>> Begin DATASET CONTENT

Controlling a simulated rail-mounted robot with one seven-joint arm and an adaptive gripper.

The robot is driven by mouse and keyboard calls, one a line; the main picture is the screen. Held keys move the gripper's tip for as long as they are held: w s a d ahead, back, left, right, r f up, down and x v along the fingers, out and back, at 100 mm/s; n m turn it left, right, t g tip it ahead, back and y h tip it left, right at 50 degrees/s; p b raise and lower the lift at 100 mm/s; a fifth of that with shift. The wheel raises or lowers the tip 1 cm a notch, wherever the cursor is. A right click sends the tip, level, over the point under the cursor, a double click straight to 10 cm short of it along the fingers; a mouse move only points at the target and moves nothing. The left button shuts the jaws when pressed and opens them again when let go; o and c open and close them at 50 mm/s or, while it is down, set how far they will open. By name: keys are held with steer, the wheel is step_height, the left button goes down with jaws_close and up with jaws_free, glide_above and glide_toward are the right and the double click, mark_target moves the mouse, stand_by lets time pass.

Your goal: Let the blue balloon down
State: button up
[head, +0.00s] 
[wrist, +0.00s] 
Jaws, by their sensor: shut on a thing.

>> End DATASET CONTENT

- _WRITTEN EXERCISE_:
Restate the whole of the material exactly.

- _SOLUTION FOR THIS TASK_:
Controlling a simulated rail-mounted robot with one seven-joint arm and an adaptive gripper.

The robot is driven by mouse and keyboard calls, one a line; the main picture is the screen. Held keys move the gripper's tip for as long as they are held: w s a d ahead, back, left, right, r f up, down and x v along the fingers, out and back, at 100 mm/s; n m turn it left, right, t g tip it ahead, back and y h tip it left, right at 50 degrees/s; p b raise and lower the lift at 100 mm/s; a fifth of that with shift. The wheel raises or lowers the tip 1 cm a notch, wherever the cursor is. A right click sends the tip, level, over the point under the cursor, a double click straight to 10 cm short of it along the fingers; a mouse move only points at the target and moves nothing. The left button shuts the jaws when pressed and opens them again when let go; o and c open and close them at 50 mm/s or, while it is down, set how far they will open. By name: keys are held with steer, the wheel is step_height, the left button goes down with jaws_close and up with jaws_free, glide_above and glide_toward are the right and the double click, mark_target moves the mouse, stand_by lets time pass.

Your goal: Let the blue balloon down
State: button up
[head, +0.00s] 
[wrist, +0.00s] 
Jaws, by their sensor: shut on a thing.

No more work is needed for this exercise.